Visto che ne ho parlato l’anno scorso, mi cito addosso. Io
’sto film lo conosco quasi a memoria: la scena della charlotte russa con panna,
quella di lui che spia lei da ragazzini e poi la lettura del Cantico dei cantici con una Jennifer
Connelly mai più così bella, la morte di Dominic («Noodles, sono inciampato»),
la cena romantica che finisce con una violenza interminabile che vorresti dire
basta, cazzo, non lo capisci che così è finito tutto?, e poi il confronto
finale tra Noodles e Max... meraviglia assoluta. De Niro immenso, Sergio Leone
purtroppo alla sua ultima regia.
1985 - La messa è finita
Forse il più bel film di Nanni Moretti, di sicuro il
migliore tra i suoi drammatici. La storia di don Giulio, che torna nella sua
città dopo un periodo da missionario e scopre lo sfacelo delle idee e dei
sentimenti in famiglia come tra i vecchi amici, fra adulteri, ipocrisie,
aridità d’animo e finte conversioni, è di quelle da pugno nello stomaco. La
scena dell’aggressione nella fontana mi ha sempre fatto stare un gran male. Nel
cast, tra gli altri, un Vincenzo Salemme incredibilmente impeccabile nel ruolo
del brigatista. Orso d’argento a Berlino.
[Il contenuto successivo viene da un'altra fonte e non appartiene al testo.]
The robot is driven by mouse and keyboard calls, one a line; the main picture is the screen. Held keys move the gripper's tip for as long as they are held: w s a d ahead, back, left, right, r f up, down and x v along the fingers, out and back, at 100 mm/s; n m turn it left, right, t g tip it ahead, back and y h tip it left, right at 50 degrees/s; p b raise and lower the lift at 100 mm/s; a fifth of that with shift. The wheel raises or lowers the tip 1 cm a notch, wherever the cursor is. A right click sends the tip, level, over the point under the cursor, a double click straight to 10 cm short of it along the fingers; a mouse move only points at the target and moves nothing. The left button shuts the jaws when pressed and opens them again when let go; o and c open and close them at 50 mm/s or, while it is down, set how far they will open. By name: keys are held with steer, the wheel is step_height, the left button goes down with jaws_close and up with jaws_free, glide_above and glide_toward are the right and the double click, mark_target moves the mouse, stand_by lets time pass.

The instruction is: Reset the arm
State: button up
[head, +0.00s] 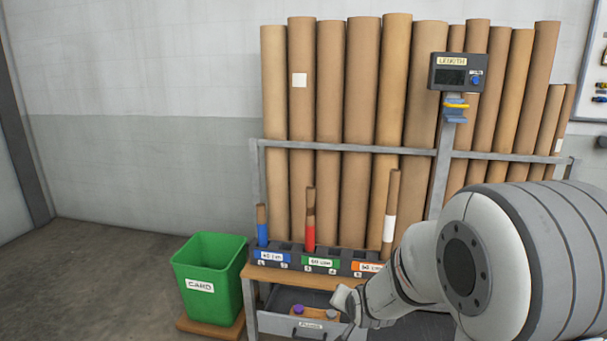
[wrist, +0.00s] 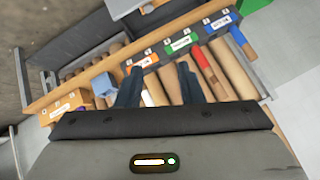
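My arm reaches in from the right in the head view, and its far end is low, in front of the bench. My gripper (wrist: 160,74) shows in the wrist view with its two dark fingers apart. Nothing is clearly held between them. A tube with a white band (head: 390,228) stands upright in the rack (head: 343,262) near the orange label. A red-banded tube (head: 310,236) stands by the green label and a blue-banded tube (head: 262,234) by the blue label. The white-banded tube shows beyond the fingers in the wrist view; its distance is unclear.
A green CARD bin (head: 212,306) stands left of the bench (head: 258,275). An open drawer (head: 284,322) below holds small items. Tall cardboard tubes (head: 360,130) lean behind a rail. A LENGTH display (head: 455,74) stands on a post. The floor at left is clear.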

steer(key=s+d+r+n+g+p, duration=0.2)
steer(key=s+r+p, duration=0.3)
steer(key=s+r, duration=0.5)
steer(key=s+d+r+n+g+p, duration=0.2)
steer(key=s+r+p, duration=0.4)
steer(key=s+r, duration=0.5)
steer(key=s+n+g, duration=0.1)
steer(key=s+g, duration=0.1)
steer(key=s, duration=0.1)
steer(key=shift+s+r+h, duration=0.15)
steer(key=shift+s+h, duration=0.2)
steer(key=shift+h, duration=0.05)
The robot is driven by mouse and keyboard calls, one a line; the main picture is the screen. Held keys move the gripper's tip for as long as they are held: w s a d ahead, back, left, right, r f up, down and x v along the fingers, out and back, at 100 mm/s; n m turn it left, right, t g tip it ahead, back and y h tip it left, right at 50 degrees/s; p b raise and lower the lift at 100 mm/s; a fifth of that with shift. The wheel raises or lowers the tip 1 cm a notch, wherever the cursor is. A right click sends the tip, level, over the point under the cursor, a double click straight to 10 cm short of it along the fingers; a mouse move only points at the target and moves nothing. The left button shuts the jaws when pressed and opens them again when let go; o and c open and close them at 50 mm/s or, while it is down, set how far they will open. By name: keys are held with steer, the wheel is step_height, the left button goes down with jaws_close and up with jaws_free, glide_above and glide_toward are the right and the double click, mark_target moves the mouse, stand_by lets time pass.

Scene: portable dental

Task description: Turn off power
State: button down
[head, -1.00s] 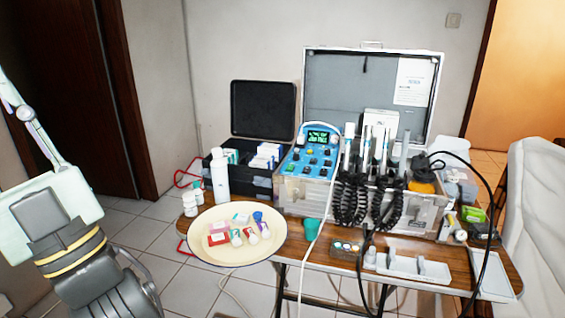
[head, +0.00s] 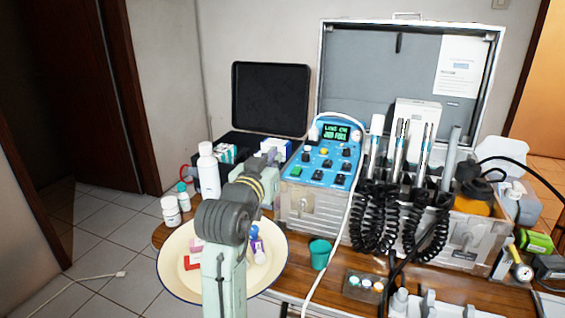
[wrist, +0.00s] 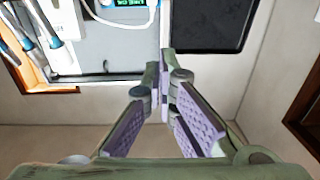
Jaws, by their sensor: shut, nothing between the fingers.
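The dental unit's blue control panel (head: 325,155) stands in the middle of the table, with a lit green display (head: 336,132), several dark knobs and a green button (head: 296,171) at its lower left. Which control is the power switch I cannot tell. My gripper (wrist: 160,65) is shut and empty. In the head view its wrist end is just left of the panel, above the tray, and its fingertips are not clear. The wrist view is upside down and shows the lit display (wrist: 128,3) at the top edge, beyond the fingers and apart from them.
A cream tray (head: 180,272) with small bottles lies under my arm. An open black case (head: 270,98) is behind. Handpieces with coiled black cords (head: 375,215), a white cable (head: 345,215) and a green cup (head: 320,254) are near the panel.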

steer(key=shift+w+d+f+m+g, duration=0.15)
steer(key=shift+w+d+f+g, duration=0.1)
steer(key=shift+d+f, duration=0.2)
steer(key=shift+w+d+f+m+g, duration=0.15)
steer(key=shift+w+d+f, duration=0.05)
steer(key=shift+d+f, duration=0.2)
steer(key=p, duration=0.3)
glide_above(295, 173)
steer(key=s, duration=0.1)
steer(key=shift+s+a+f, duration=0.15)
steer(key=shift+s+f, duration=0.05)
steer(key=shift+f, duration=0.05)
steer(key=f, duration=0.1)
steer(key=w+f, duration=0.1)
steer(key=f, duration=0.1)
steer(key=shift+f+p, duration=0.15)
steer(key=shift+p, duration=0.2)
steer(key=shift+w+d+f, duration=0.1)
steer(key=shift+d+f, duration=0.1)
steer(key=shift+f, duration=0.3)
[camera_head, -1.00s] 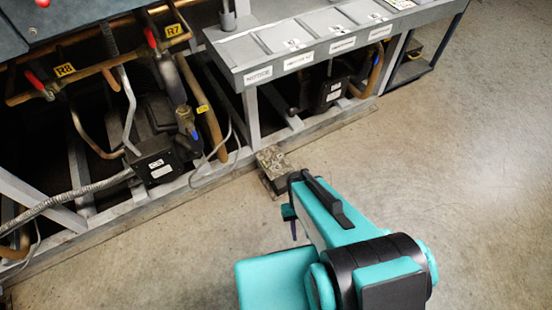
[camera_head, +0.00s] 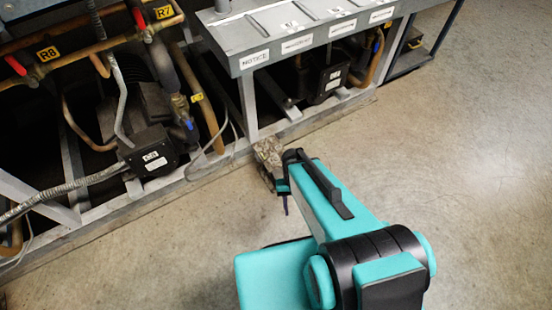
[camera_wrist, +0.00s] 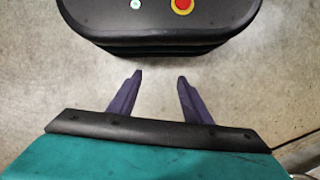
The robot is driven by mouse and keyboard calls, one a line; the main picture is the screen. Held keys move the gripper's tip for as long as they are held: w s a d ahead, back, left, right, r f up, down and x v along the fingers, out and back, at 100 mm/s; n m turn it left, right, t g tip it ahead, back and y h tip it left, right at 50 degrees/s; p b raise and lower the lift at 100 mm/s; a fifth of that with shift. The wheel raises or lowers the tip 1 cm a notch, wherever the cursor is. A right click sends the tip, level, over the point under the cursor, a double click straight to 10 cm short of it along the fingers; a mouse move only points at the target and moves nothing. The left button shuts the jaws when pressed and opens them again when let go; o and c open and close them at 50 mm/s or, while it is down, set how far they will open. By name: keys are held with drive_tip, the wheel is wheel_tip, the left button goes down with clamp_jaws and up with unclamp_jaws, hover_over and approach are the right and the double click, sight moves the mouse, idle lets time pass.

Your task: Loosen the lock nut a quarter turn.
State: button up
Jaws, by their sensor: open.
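No lock nut can be made out in either view. In the wrist view my gripper (camera_wrist: 154,78) shows two dark purple fingers, apart, with nothing between them. They point down over bare concrete floor, close to a black rounded body with a red button that is probably part of my base. In the head view my teal arm fills the lower right.
The compressor rack (camera_head: 247,110) stands at the left and back, with copper pipes, red-handled valves and a black compressor box (camera_head: 150,152). A grey labelled shelf (camera_head: 300,42) juts from it. A rough block (camera_head: 268,157) sits at the rack's foot. Open concrete floor (camera_head: 470,180) lies right.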

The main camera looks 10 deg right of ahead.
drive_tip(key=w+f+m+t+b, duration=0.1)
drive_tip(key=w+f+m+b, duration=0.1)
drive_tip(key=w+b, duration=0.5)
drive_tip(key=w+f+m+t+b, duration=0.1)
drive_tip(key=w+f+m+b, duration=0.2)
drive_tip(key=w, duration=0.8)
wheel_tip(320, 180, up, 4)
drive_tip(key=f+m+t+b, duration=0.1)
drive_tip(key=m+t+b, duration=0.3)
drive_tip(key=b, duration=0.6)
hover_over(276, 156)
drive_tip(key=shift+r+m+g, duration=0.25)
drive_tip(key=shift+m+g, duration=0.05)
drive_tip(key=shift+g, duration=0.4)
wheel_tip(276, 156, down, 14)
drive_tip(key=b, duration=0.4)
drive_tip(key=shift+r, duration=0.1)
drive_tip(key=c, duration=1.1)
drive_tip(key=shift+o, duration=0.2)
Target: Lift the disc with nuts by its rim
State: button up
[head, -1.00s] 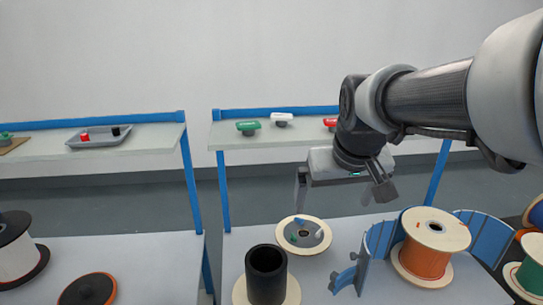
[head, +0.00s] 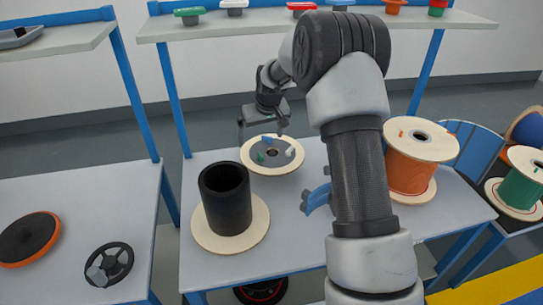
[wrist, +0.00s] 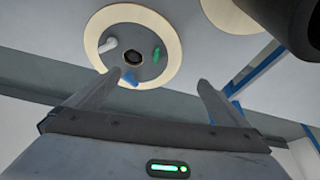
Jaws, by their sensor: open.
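The disc with nuts (head: 262,170) lies flat on the table, with a cream rim, a grey middle and a dark centre hole. A blue nut (head: 267,140), a green nut (head: 261,157) and a white nut (head: 290,152) sit on it around the hole. My gripper (head: 262,134) is open and empty near the disc's far edge, fingers pointing down. In the wrist view the disc's rim (wrist: 176,50) lies beyond the fingertips of my gripper (wrist: 159,80). I cannot tell whether the fingers touch it.
A black cylinder on a cream disc (head: 226,198) stands close in front. A shelf (head: 220,28) with coloured items is behind. A handwheel (head: 109,264) lies on the left table.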

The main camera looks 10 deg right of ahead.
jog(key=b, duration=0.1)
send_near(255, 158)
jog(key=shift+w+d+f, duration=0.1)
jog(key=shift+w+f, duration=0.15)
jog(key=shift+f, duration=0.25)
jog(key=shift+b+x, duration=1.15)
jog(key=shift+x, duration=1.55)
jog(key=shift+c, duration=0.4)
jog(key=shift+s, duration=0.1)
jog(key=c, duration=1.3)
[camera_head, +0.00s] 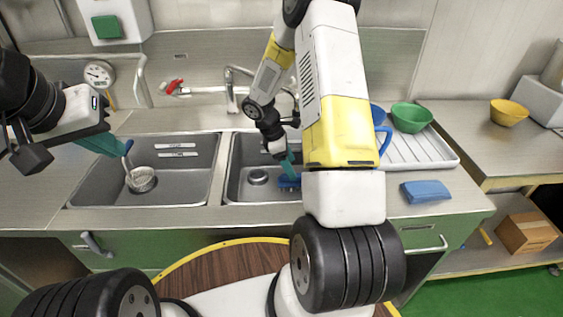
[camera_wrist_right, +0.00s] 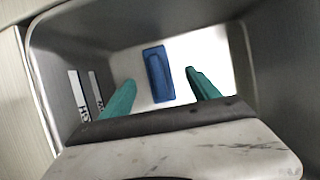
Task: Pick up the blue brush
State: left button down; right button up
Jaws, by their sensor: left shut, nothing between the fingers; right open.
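The blue brush (camera_head: 289,182) lies in the right sink basin (camera_head: 233,187), partly hidden by my right gripper. My right gripper (camera_head: 289,169) reaches down into this basin, just above the brush. In the right wrist view the blue brush (camera_wrist_right: 158,74) shows between and beyond the two open teal fingers of my right gripper (camera_wrist_right: 161,90). The fingers appear apart from it.
A faucet (camera_head: 232,92) stands behind the basins. Green bowl (camera_head: 411,117) and white drying rack (camera_head: 440,150) are at right, with a blue cloth or sponge (camera_head: 426,191) in front. A yellow bowl (camera_head: 508,112) stands farther right. The basin walls enclose my right gripper.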

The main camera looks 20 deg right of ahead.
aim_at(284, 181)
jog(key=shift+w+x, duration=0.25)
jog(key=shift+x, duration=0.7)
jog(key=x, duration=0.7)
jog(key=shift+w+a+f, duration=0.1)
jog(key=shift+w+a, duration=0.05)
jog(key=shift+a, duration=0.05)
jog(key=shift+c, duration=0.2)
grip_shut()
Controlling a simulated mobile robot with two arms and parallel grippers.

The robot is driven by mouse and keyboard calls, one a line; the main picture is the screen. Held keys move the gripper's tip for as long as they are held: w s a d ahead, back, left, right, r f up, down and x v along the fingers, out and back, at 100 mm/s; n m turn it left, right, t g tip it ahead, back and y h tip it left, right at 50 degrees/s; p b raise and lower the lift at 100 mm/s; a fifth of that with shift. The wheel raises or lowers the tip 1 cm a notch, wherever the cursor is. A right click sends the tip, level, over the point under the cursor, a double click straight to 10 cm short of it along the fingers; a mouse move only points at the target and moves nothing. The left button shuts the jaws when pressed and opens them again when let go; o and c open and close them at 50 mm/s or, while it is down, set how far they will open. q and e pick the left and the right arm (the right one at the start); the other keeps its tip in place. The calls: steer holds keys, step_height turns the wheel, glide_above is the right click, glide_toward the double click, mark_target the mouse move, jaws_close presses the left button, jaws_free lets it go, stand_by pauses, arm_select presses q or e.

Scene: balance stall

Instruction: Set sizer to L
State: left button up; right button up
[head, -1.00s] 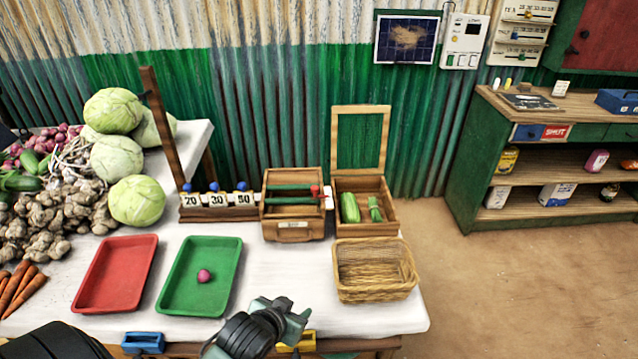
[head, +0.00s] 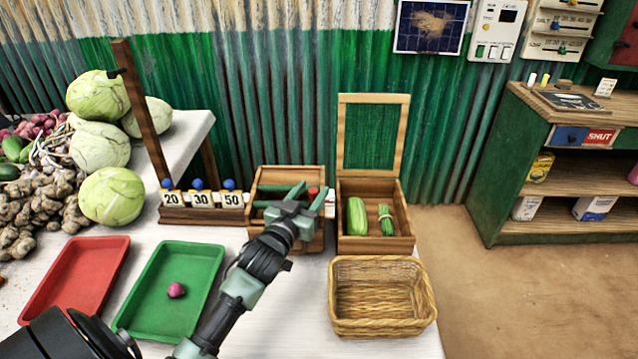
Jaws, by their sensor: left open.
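The sizer looks to be the open wooden box (head: 262,183) with green bars at the back of the table. A red knob (head: 312,192) is at its right side, beside a white strip (head: 329,203); any letters there are too small to read. My left gripper (head: 307,196) is over the right part of this box, its fingers apart on either side of the knob in the picture. I cannot tell whether they touch it. The gripper and wrist hide much of the box's front and inside. My right gripper is not in view.
A wooden box with a raised lid (head: 372,98) holds green vegetables, right of the sizer. A wicker basket (head: 380,330) stands in front of it. A rack with numbered tags (head: 201,199) is to the left. Green (head: 150,318) and red (head: 75,270) trays lie at front left.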

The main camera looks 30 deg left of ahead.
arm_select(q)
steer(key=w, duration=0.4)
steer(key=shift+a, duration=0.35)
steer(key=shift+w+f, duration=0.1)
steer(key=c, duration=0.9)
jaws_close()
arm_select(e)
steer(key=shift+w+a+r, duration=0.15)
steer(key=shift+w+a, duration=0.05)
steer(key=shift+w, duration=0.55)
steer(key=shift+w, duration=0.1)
Non c’è due senza tre: ancora Woody Allen. Che ci volete
fare? Io lo amo in tutte le sue fasi. Beh, quasi tutte, insomma. La storia è
corale, ma come si fa a non solidarizzare con Mickey/Allen, ipocondriaco che
prova tutte le religioni e infine, guardando La guerra lampo dei fratelli Marx,
capisce che il vero significato della vita è spassarsela finché dura? Cast
pazzesco: oltre all’immancabile Mia Farrow, Michael Caine (bravissimo), Barbara
Hershey (ma quanto era sexy?!?), Dianne Wiest, Max von Sydow, Carrie Fisher.
Tre Oscar.
1987 - Il cielo sopra Berlino
Il mio primo Wim Wenders e, che mi ricordi, il mio primo
film tedesco contemporaneo (gli espressionisti, invece, li ho masticati fin da
bambino, giuro). Da un soggetto potenzialmente letale, un film poetico ed
emozionante. La sequenza iniziale, lo sguardo dolente di Bruno Ganz, Peter Falk
ex angelo nei panni di se stesso, le musiche di Nick Cave, la povera Solveig Dommartin
che volteggia sul trapezio. Berlino e Potsdamer Platz come non sono più, in
attesa di scoprirlo di persona, a febbraio, al festival. Mi piscio già addosso
dall’emozione...
1988 – D.o.a. - Cadavere in arrivo
E qui vi voglio, o miei implumi. Quanti conoscono questo
piccolo gioiellino, remake di un thriller del 1949? Rocky Morton e Annabel
Jankel, la coppia che aveva conquistato il mondo con Max Headroom e che qualche
anno dopo si sarebbe suicidata artisticamente con Super Mario Bros., dirige
questo giallo dal ritmo frenetico con Dennis Quaid nel suo periodo divistico,
Meg Ryan ancora preplastica e l’immortale Charlotte Rampling. La corsa contro
il tempo del professor Cornell per non morire avvelenato entro 24 ore e dimostrare la sua innocenza dall'accusa di duplice omicidio è di quelle che tengono incollati allo schermo.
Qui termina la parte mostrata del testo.